Don’t be surprised if Iran presents the new informal alliance as Russia and Turkey joining “The Resistance Front” led from Tehran.

Baqeri’s historic visit evoked a third plank of what Tehran hopes would be a credible plan to stabilize the Levant and exclude the US and its allies. That plank consists of “regional economic cooperation” to give the Iran-Turkey-Russia alliance some tangible moorings.

Last week, the Iranian Ghadir Investment Holding, controlled by the Islamic Revolutionary Guard (IRGC) signed a $7 billion deal with the Russian state-owned Zarubezhneft and the Turkish holding Unit International, controlled by people close to Erdogan, to develop new oil and gas fields in Iran for export to global markets.

Iran and Turkey are also engaged in talks to double transit by Turkey through Iran and aimed at markets in the GCC area, notably Qatar and the UAE.

Turkey which has the biggest construction firms in the region also hopes to secure the lion’s share in future contracts to rebuild Syria and Iraq with the IRGC’s Khatam al-Anbia conglomerate in tow.
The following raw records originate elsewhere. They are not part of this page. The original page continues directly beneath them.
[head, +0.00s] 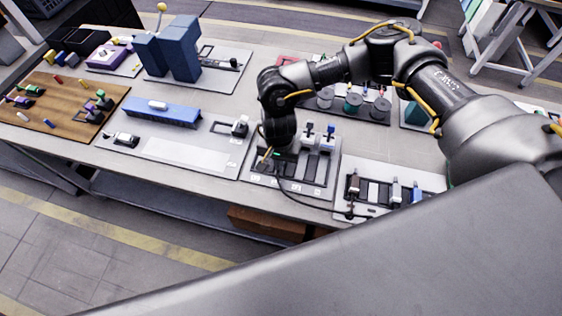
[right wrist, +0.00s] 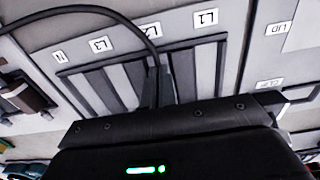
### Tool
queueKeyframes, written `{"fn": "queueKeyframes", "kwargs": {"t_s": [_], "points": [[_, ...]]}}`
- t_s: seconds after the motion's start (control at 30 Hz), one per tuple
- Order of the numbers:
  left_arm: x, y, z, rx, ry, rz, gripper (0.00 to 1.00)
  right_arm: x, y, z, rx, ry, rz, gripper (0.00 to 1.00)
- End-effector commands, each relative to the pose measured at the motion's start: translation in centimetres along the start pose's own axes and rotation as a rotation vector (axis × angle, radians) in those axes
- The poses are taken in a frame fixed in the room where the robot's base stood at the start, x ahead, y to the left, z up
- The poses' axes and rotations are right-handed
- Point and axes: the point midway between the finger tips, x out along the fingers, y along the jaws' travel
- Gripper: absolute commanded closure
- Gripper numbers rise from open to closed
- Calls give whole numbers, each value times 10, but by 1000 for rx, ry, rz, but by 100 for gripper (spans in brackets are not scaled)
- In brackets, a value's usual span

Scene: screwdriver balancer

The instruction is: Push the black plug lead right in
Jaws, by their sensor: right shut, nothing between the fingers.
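My right gripper (head: 267,159) points down over the left part of a grey panel (head: 313,185) with dark upright blocks. Its fingers (right wrist: 159,86) are shut with nothing between them, in front of slots labelled N, L3, L2 and L1. The black lead (head: 315,198) runs from under the gripper to the board on the right. In the right wrist view the lead (right wrist: 110,16) arches from the left down to the fingertips, close to the L2 label (right wrist: 149,31). The plug is hidden behind the gripper, so its depth cannot be told. My left gripper is out of view.
A board with sockets (head: 383,188) stands right of the panel. A pale board with a blue block (head: 160,112) lies to the left. Spools (head: 352,103) stand behind, under my right arm. The table's front edge is close below the panel.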

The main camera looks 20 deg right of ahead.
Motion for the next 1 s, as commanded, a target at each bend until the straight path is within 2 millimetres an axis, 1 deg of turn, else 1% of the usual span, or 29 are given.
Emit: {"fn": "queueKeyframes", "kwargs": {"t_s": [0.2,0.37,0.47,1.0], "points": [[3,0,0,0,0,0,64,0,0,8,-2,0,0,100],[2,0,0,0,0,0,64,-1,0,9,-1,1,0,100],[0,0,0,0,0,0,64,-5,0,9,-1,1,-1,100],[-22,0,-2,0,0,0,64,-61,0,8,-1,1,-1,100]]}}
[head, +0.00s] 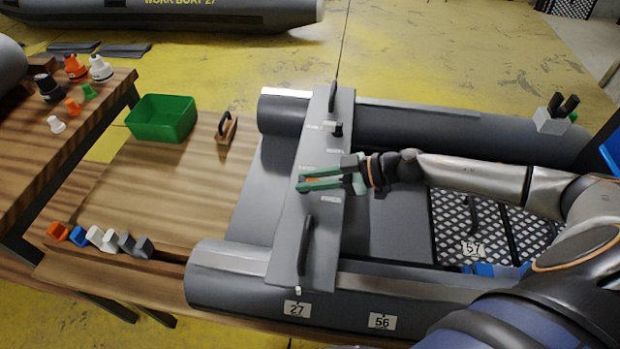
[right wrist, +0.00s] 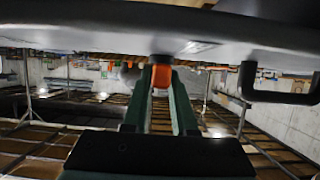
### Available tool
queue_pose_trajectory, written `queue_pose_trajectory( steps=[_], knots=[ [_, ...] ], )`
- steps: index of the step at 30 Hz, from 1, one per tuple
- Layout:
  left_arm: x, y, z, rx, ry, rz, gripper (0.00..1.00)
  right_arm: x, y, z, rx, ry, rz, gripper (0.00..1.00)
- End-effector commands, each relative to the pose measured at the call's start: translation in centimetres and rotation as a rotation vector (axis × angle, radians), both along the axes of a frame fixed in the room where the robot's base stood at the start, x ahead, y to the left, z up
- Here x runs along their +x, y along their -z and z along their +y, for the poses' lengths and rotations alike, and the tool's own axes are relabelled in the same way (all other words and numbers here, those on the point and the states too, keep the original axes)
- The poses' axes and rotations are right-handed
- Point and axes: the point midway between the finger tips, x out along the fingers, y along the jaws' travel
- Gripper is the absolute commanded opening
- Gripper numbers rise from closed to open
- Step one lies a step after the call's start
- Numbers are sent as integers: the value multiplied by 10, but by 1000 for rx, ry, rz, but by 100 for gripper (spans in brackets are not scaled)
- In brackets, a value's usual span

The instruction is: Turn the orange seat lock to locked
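The orange seat lock (head: 312,180) is a small knob on the grey seat board (head: 322,230) that lies across the inflatable boat. My right gripper (head: 299,181) reaches in from the right, with one green finger on each side of the lock. In the right wrist view the orange lock (right wrist: 161,76) fills the gap between the fingertips (right wrist: 162,82), and the fingers look shut on it. Small pale labels (head: 331,199) lie beside the lock; their words are too small to read, so its setting cannot be told. My left gripper is not in view.
A dark knob (head: 338,130) and black handles (head: 305,245) stand on the board near my right gripper. The boat's grey tubes (head: 400,300) flank it.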

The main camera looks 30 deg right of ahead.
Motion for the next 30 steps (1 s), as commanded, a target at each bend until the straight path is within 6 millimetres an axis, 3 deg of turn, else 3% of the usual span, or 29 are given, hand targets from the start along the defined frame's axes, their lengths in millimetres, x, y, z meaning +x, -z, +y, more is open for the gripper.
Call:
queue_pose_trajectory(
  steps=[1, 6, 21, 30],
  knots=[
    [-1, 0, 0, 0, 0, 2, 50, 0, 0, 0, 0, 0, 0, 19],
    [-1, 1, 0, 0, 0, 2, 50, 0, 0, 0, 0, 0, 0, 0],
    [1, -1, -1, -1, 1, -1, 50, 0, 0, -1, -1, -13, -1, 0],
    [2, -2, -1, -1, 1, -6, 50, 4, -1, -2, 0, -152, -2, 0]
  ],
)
Turkish construction firms have sustained heavy losses, especially in Libya, Tunisia and Egypt, as a result of the Arab Spring and regard the rebuilding of Syria and Iraq as a second life.

Preliminary talks have also taken place between Russia and Turkey to develop supply lines for the Caspian basin energy exports through Turkish ports.

Is an Iran-Turkey-Russia triangle really taking shape? Judging by noises made in Tehran, Ankara and Moscow the answer must be yes. However, the trio remains strange bedfellows with contradictory positions and conflicting interests. In other words, between the cup and the lip there may be many a slip.